» The problem: Find and copy every line in the records that includes the string "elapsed".

» Input data:
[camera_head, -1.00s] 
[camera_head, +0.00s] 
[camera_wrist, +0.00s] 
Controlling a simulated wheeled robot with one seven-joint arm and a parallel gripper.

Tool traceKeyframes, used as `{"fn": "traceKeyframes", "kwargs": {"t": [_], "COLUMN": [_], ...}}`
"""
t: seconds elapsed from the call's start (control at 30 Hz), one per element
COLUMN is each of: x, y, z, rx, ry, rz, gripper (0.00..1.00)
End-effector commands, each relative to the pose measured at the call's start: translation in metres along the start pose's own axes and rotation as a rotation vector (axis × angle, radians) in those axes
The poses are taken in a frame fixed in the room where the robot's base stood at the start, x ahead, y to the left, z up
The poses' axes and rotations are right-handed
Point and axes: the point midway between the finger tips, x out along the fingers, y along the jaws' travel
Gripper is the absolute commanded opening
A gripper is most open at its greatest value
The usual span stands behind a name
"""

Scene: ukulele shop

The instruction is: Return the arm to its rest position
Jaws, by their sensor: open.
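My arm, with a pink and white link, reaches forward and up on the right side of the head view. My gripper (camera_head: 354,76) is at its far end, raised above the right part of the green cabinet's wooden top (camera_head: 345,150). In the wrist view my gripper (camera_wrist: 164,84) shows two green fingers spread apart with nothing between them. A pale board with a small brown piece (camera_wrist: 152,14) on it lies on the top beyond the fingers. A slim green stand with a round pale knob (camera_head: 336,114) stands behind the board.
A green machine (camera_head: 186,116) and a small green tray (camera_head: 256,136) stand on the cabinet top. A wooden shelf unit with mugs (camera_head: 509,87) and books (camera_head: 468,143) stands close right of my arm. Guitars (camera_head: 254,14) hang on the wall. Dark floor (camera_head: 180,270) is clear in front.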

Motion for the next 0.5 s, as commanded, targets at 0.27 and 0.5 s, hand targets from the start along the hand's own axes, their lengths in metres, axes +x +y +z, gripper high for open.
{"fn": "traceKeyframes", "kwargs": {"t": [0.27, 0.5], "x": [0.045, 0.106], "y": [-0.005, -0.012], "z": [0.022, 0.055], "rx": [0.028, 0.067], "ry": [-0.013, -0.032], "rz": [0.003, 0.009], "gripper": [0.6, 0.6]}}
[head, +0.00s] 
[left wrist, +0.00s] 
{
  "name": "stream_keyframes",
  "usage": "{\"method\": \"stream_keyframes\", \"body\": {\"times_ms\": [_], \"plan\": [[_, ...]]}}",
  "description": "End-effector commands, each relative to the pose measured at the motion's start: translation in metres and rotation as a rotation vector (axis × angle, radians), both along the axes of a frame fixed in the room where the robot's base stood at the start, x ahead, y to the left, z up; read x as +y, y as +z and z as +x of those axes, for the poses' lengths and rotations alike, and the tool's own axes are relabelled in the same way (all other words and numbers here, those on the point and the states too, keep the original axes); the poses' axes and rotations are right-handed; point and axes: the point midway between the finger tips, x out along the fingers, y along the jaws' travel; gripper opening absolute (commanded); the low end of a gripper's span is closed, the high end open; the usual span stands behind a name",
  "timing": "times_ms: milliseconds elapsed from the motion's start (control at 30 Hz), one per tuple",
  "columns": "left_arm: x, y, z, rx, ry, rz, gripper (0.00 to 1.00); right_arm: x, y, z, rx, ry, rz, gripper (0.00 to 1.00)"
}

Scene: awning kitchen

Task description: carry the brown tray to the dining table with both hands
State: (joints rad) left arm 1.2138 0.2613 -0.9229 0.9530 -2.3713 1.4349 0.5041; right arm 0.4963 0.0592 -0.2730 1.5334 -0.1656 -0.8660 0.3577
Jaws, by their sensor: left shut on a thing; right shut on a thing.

» Solution for this task:
t: seconds elapsed from the call's start (control at 30 Hz), one per element
  "timing": "times_ms: milliseconds elapsed from the motion's start (control at 30 Hz), one per tuple",

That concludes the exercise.